Athletically, I think we all want UGA to be listed among our “peer institutions.” LSU, Florida, Auburn, Alabama, Ohio State.
We are close to being there. UGA has the talent, money, facilities, fan base, name brand, stadium, and I still like to think the coaching to be on par with these peer institutions.
But life in the SEC is difficult enough to win on Saturdays. Being handicapped by self-righteous policies is not going to help in anyway.
I don’t want to be dirty like Auburn to win. I think one day the chickens are going to come home and roost for the Tigers. I like and appreciate the way our programs are run, and I am confident that we are safe and not going to be found guily of any major transgressions or even be associate with anything dirty like Auburn is. But there are big picture things that go on, and we can’t have it both ways. We can’t complain about Clemson shredding our defense when the best safety on the team is sitting on the sidelines because strict policies our competitors don’t have.

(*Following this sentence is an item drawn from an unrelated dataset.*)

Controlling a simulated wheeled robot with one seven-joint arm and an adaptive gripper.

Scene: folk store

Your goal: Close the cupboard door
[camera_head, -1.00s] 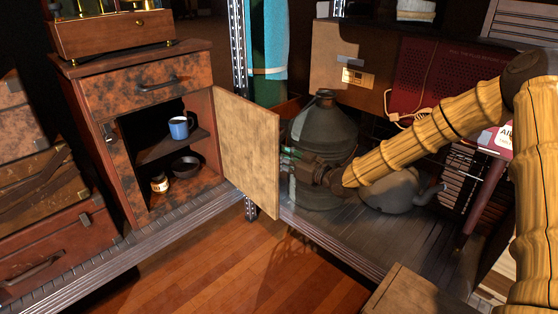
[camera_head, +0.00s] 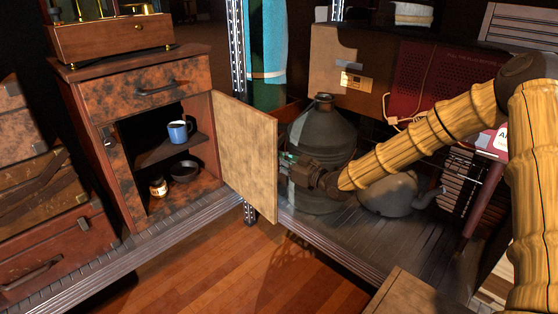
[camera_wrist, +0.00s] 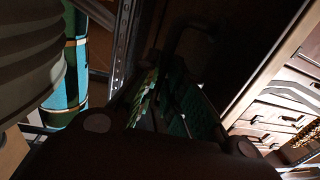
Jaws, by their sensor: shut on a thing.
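The small wooden cupboard (camera_head: 129,190) stands on the left with its door (camera_head: 248,155) wide open, hinged at its right side. The door's pale inner face shows in the head view. My gripper (camera_head: 285,161) is at the door's outer side, by its free edge, and the door partly hides its fingertips. In the dark wrist view my gripper (camera_wrist: 172,98) has its green-padded fingers close together at a dark bar, which seems to be the door handle (camera_wrist: 187,33). The exact contact is hard to see.
Inside the cupboard are a blue mug (camera_head: 178,132) on the shelf, with a dark bowl (camera_head: 185,171) and a small jar (camera_head: 158,187) below. A large metal jug (camera_head: 322,140) and a grey kettle (camera_head: 392,195) stand near my arm. Floor before the door is clear.

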Two final questions for your and your friends to discuss this long, holiday weekend:
If Georgia and Mark Richt have to part ways, and for the sake of argument we hire Gary Patterson or Kirby Smart, with the Athletic Association policies that are currently in place with regards to spending money and player punishment, will they be any more successful than the current regime?
Does it matter who the head coach in Athens is if the administration doesn’t offer the top-down level of support it takes to win?